Tra i personaggi del romanzo alcuni spiccano per vissuto o per la carica narrativa che rivestono nelle vicende. Come il piccolo Ozan, con le sue avventure erculee e i trofei di animali uccisi, conquista delle sue sortite. O ancora per fare un altro esempio: Melih, narratore di storie che finiscono per toccare e far infuriare i destinatari. Mi sembrano due personaggi cardine del romanzo su cui mi pare di scorgere due metafore particolarmente care alla scrittrice.

Ozan potrebbe essere l’emblema di una Turchia che fatica ad uscire da uno stato di ferinità? E Melih potrebbe rappresentare la difficoltà della letteratura di essere accolta in un pubblico di “vacanzieri”? O invece il traduttore si deve astenere dall’interpretare il testo?

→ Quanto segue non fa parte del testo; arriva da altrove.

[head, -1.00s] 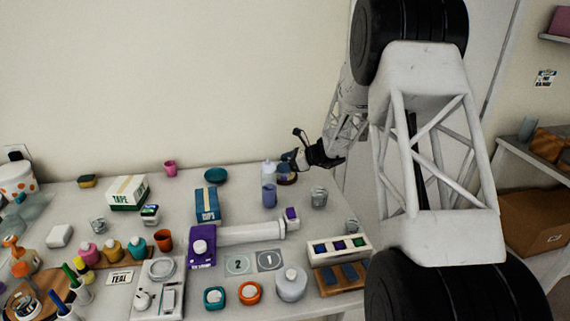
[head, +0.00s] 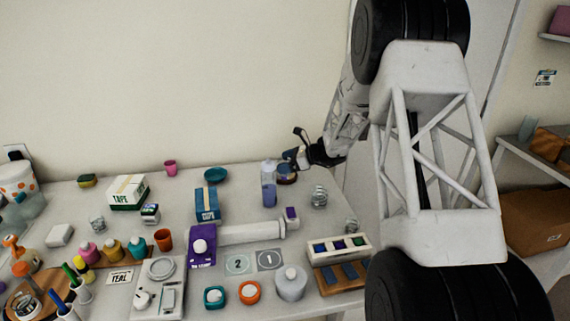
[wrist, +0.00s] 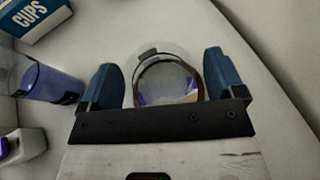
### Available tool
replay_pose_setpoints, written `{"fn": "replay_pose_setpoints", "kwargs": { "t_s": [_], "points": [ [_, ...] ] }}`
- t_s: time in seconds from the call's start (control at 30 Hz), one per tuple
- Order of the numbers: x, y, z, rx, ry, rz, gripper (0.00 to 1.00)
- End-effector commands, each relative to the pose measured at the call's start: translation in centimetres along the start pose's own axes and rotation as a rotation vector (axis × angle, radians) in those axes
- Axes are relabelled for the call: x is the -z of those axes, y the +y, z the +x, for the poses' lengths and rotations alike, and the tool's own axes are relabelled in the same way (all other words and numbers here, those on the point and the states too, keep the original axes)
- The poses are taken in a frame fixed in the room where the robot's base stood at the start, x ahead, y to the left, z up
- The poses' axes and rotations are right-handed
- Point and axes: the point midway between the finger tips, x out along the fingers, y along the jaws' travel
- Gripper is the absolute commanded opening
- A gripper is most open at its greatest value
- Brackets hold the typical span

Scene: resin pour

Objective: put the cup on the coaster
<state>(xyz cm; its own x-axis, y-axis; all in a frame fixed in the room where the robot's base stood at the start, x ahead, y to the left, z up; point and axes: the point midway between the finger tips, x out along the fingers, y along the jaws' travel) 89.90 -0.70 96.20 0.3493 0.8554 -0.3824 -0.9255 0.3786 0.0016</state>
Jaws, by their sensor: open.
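My gripper (head: 287,166) is at the back right of the table, beyond the tall blue-violet clear vessel. In the wrist view its two blue fingers (wrist: 165,80) are apart, one on each side of a clear round cup (wrist: 166,80). A brown rim (wrist: 197,72) shows around the cup's edge; I cannot tell whether it is a coaster below it. In the head view a dark reddish-brown round thing (head: 288,180) shows under the fingers, and the cup is mostly hidden. Grey square mats marked 1 (head: 270,260) and 2 (head: 238,264) lie bare at the front middle.
The blue-violet vessel (head: 269,190) stands close to the gripper, and also shows in the wrist view (wrist: 48,82). The back table edge is close.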

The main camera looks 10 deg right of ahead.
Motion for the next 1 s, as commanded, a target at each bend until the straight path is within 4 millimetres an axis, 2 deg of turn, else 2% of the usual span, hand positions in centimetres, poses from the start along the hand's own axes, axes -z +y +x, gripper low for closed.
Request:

Tradurre è prima di tutto interpretare. Così come leggere. Ozan per me rappresenta la volontà di conquistare uno status, si inventa dei riti di passaggio dall’infanzia  all’adolescenza;  il tema della caccia, o pesca che sia, è poi un filo conduttore del libro, non solo la caccia di Ozan, ma anche le storie delle esperienze di caccia durante il servizio militare di suo padre, il racconto della caccia al cinghiale di Melih, quello della pesca di Ismail, la digressione sull’invenzione dell’infanzia di Simin… sono tutti elementi antropologici che rimandano alla parola barbaro, intesa come umanità primitiva. Qui il barbaro del titolo è qualcuno che con un gesto ancestrale, basilare, primitivo e innocuo sconvolge gli equilibri e le dinamiche di una società strutturata, borghese, abituata a vedere disastri, crudeltà e catastrofi all’interno della cornice del televisore ma che viene messa in crisi da un po’ di pipì.

 

Giulia Ansaldo e Sema Kaygusuz: hanno dei punti in comune che si sono riverberati nella traduzione di La risata del barbaro? O per essere un buon traghettatore da una lingua all’altra, il traduttore deve conservare una distanza di esperienze e riflessioni con l’autore tradotto?

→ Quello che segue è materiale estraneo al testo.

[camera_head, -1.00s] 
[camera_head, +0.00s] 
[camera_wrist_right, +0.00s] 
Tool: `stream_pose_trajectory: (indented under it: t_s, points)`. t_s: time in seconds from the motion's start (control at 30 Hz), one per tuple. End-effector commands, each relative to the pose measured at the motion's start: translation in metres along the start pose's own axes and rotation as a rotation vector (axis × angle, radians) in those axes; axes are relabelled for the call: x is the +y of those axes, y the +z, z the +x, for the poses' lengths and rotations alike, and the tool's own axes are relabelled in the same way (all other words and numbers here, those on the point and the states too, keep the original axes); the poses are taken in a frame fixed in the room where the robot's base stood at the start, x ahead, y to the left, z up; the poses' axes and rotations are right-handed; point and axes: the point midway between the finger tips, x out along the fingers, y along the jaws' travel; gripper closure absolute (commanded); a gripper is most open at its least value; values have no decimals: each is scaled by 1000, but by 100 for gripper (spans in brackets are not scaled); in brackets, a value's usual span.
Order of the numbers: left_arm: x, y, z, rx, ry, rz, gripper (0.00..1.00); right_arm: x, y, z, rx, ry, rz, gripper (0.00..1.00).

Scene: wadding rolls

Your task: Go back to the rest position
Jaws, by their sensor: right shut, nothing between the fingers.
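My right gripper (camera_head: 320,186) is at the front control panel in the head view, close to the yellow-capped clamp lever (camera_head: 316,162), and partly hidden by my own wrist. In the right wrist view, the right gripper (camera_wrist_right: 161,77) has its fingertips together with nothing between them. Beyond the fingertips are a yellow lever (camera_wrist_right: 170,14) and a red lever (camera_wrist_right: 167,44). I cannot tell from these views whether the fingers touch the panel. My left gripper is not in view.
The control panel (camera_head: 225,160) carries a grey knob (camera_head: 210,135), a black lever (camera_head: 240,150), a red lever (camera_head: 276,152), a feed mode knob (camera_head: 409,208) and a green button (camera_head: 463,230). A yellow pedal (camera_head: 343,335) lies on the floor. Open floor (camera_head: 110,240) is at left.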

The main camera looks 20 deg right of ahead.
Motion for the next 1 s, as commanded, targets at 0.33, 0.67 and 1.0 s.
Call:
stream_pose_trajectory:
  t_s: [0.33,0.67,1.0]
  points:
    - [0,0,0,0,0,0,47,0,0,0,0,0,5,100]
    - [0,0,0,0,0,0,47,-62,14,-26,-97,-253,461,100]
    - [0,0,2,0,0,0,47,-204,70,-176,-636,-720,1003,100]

Il traduttore esiste, interpreta e scrive. Certamente ogni traduttore porta un po’ di sé in ogni testo che traduce ma è il testo che deve condurre la traduzione.  Più che affinità con l’autore possono forse giocare un ruolo le affinità di scrittura e in questo caso posso dire che sento vicina la voce e la scrittura di Sema.

 

Cosa racconta della Turchia La risata del barbaro al pubblico di lettori italiani? O cosa aggiunge di nuovo rispetto ai romanzi turchi che il pubblico italiano ha già letto e amato? Ritieni che Sema Kaygusuz rappresenti una cesura con l’immagine letteraria che in Italia si ha della Turchia attraverso autori come Pamuk, per citare quello che mi sembra l’autore turco più conosciuto?

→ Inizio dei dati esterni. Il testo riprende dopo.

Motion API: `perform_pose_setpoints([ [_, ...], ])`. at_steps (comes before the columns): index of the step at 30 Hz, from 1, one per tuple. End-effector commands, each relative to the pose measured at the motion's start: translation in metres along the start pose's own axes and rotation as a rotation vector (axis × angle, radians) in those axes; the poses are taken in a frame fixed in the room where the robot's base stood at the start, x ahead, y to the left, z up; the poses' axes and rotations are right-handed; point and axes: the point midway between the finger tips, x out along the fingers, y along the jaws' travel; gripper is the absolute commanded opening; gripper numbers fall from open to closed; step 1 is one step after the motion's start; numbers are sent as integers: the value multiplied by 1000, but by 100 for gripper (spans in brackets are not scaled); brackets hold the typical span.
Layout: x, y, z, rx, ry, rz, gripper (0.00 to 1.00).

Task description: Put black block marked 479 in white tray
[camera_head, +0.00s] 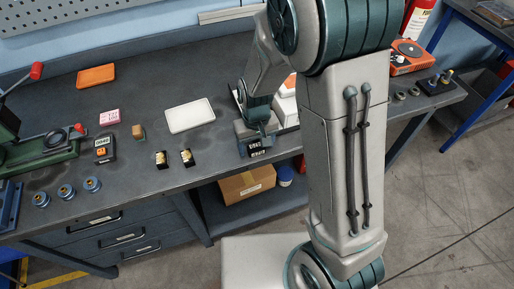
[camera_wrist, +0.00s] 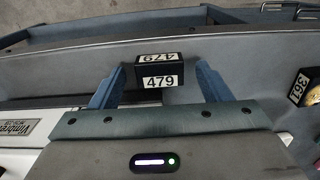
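The black block marked 479 (camera_wrist: 160,78) shows its white labels in the wrist view, between the two finger ends with a narrow gap on each side. My gripper (camera_wrist: 161,80) is open around it. In the head view, my gripper (camera_head: 256,139) is low over the bench near its front edge, with the black block (camera_head: 257,150) at its fingertips. The block looks to be resting on the bench. The white tray (camera_head: 190,115) lies flat and empty on the bench, left of and behind my gripper.
A white box (camera_head: 286,108) is close right of my gripper.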

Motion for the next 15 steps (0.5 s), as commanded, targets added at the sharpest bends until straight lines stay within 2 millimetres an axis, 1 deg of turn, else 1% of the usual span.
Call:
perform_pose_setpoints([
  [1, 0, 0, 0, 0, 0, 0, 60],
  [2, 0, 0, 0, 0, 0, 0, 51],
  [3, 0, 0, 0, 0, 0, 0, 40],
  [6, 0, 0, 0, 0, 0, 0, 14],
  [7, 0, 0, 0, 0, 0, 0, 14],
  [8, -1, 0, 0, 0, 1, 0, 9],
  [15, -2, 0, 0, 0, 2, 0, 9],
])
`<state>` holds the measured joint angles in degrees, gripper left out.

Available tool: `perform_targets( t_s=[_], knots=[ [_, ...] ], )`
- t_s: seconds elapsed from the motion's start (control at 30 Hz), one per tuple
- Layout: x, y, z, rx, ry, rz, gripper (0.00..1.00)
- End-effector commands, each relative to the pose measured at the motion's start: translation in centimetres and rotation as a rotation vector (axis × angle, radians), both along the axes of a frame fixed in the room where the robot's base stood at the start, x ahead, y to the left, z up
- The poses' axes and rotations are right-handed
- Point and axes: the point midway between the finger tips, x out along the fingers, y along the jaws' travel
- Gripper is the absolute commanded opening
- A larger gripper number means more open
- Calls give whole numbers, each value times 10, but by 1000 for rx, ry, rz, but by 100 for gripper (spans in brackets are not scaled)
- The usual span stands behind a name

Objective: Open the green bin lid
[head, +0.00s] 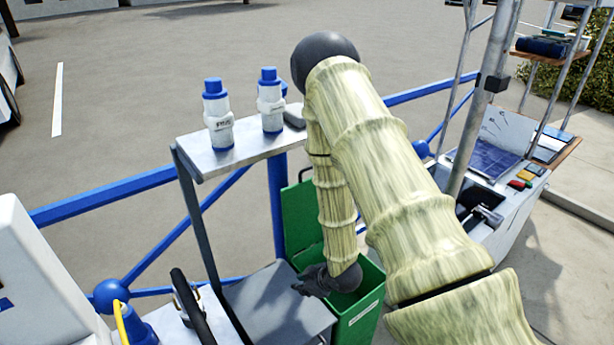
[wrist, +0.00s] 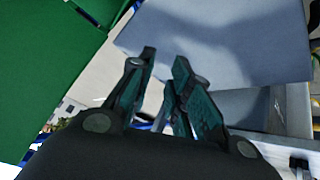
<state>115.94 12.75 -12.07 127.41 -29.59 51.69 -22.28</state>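The green bin (head: 362,318) stands behind and below my arm in the head view, with a pale label on its front. Its green lid (head: 296,212) stands upright at the back, partly hidden by my arm. My gripper (head: 303,284) is low beside the bin's left side, near the edge of a grey panel (head: 272,300). In the wrist view my gripper (wrist: 164,60) has its fingers a little apart with nothing between them. A large green surface (wrist: 40,70) fills the left of that view, and the grey panel (wrist: 225,40) lies beyond the fingertips.
A metal shelf (head: 236,147) with two white, blue-capped bottles (head: 219,118) (head: 271,103) is above the bin. Blue rails (head: 110,197) run behind. A pole (head: 482,110) and a white console (head: 505,200) stand to the right. Open pavement lies beyond.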

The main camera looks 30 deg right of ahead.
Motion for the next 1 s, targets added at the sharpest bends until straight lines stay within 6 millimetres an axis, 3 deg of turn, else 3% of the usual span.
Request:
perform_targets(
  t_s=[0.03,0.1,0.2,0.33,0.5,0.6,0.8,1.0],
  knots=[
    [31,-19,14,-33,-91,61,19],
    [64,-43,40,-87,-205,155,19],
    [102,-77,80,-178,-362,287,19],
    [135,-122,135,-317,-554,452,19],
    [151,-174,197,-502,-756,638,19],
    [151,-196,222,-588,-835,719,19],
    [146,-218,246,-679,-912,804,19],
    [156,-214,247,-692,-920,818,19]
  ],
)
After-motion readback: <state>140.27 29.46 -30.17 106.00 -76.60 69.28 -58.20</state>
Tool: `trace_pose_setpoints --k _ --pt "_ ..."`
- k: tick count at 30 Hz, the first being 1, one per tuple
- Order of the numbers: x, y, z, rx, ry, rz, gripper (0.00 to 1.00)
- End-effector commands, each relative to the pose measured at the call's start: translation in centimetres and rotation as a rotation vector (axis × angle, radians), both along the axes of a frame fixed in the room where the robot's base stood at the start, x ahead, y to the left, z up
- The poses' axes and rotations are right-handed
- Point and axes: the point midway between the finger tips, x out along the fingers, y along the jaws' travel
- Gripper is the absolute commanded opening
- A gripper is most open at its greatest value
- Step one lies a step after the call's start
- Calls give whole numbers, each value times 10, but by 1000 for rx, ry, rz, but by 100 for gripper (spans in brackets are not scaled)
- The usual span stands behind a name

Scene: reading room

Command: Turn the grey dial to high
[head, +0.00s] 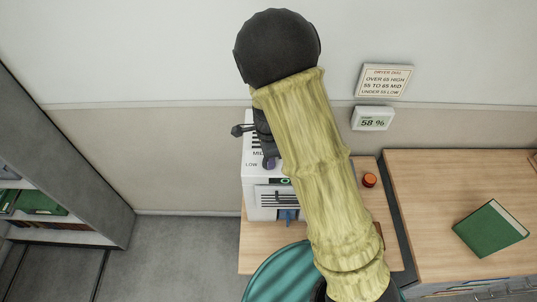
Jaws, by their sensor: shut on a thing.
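A white dryer unit (254,192) stands on a wooden desk against the wall. The labels MID and LOW show on the left part of its sloped panel; the right part is behind my arm. My dark gripper (268,160) reaches down over this panel, partly hidden by my yellow-sleeved arm. It is shut on the grey dial, which is itself hidden by the fingers and arm, so its pointer setting cannot be read.
A wall sign (384,80) reads over 65 high, 55 to 65 mid, under 55 low. A display (373,118) below it reads 58 %. An orange-red round object (369,180) and a green book (491,230) lie to the right. A teal chair (277,277) stands in front.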

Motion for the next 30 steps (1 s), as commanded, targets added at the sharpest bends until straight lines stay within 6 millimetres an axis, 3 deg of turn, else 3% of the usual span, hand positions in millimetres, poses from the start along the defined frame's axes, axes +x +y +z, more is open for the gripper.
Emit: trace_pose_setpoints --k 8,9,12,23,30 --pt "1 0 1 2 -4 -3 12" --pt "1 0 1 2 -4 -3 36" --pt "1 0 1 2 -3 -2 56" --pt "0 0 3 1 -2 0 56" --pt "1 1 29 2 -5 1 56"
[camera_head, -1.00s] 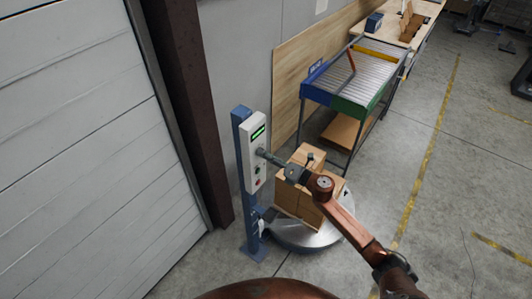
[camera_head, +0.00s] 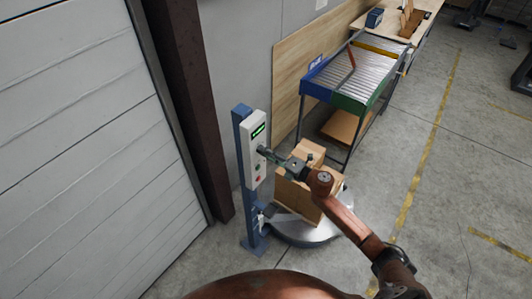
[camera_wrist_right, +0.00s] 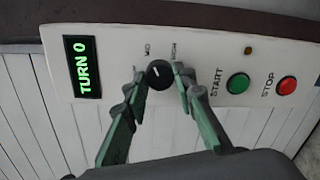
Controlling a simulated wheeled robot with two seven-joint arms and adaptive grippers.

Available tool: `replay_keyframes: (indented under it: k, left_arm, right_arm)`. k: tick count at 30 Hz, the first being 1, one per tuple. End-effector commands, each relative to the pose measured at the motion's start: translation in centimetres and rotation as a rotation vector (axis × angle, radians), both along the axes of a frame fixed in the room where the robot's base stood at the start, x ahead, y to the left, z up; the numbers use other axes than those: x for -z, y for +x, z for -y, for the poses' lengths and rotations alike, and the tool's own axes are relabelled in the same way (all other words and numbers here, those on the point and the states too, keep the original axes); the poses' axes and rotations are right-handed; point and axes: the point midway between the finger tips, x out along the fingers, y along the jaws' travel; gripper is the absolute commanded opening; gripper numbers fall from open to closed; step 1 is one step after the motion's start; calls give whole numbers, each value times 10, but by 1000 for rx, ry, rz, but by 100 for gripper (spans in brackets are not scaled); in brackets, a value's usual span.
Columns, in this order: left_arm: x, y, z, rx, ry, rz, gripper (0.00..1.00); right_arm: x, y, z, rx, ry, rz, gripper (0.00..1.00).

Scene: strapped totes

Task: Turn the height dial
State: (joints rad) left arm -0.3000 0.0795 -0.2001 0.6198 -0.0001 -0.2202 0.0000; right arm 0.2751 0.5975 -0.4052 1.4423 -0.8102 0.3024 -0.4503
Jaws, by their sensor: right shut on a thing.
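The height dial (camera_wrist_right: 158,74) is a round black knob with a white pointer mark on a white control panel (camera_wrist_right: 230,45). In the right wrist view my right gripper (camera_wrist_right: 158,82) has its green fingers on both sides of the dial, shut on it. In the head view my right gripper (camera_head: 266,152) reaches the panel (camera_head: 254,150) from the right, and the dial is hidden behind the fingers. The green display (camera_wrist_right: 83,66) reads "TURN 0". My left gripper is not in view.
A green START button (camera_wrist_right: 238,83) and a red STOP button (camera_wrist_right: 287,86) sit beside the dial. Boxes (camera_head: 300,190) stand on a round metal turntable (camera_head: 300,234) below my right arm. A roller conveyor (camera_head: 352,80) stands behind.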

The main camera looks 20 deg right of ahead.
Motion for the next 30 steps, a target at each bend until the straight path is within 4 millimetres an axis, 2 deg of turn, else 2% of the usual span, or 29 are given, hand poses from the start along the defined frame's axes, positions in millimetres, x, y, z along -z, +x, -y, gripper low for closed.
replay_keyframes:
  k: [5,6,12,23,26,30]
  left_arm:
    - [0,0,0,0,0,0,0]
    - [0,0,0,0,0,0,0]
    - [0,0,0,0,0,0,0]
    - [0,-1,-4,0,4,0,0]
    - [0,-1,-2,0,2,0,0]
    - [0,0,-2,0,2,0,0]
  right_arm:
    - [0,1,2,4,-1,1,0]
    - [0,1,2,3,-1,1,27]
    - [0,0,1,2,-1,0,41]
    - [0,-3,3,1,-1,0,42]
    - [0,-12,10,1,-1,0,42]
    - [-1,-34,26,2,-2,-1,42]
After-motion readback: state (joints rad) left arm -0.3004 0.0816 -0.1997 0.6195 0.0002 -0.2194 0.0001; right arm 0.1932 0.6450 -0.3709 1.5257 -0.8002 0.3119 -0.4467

Ho scelto di proporre La Risata del Barbaro perché considero rappresenti una voce della letteratura turca contemporanea dal respiro universale sinora ignorata in Italia. Il mercato editoriale italiano negli ultimi anni ha dimostrato sempre più interesse per la Turchia ma soprattutto negli ultimi anni si è sviluppata una tendenza a ricercare libri-testimonianza che mettono al centro voci di giornalisti, politici, sociologi che raccontano della Turchia storie legate agli sviluppi politici del Paese, in linea con le rappresentazioni che si hanno della Turchia da parte dei media. Oppure racconti di un paese rurale, anatolico che risponde a un immaginario stereotipato. La risata invece pur non ignorando elementi del reale è un romanzo che dà un quadro preciso e verosimile della società turca riuscendo a farlo però parlando di altro. Credo sia questa la sua forza, e credo sia questo il compito della letteratura. Sì, credo che la voce di Sema rappresenti una cesura con la rappresentazione che si ha della Turchia in Italia, non soltanto per questa ragione, ma anche per la sua contemporaneità, l’audacia verbale di certi personaggi e perché tratta di temi attualissimi e dibattuti in Turchia come la sessualità, il piacere femminile, la critica alla lettura del Corano… che non corrispondono affatto all’immaginario che si ha in Italia del Paese.

 

Giulia Ansaldo è traduttrice dal francese, persiano e turco: un solo studio per le tre lingue o ciascuna ha uno studio dedicato in cui ti rifuggi?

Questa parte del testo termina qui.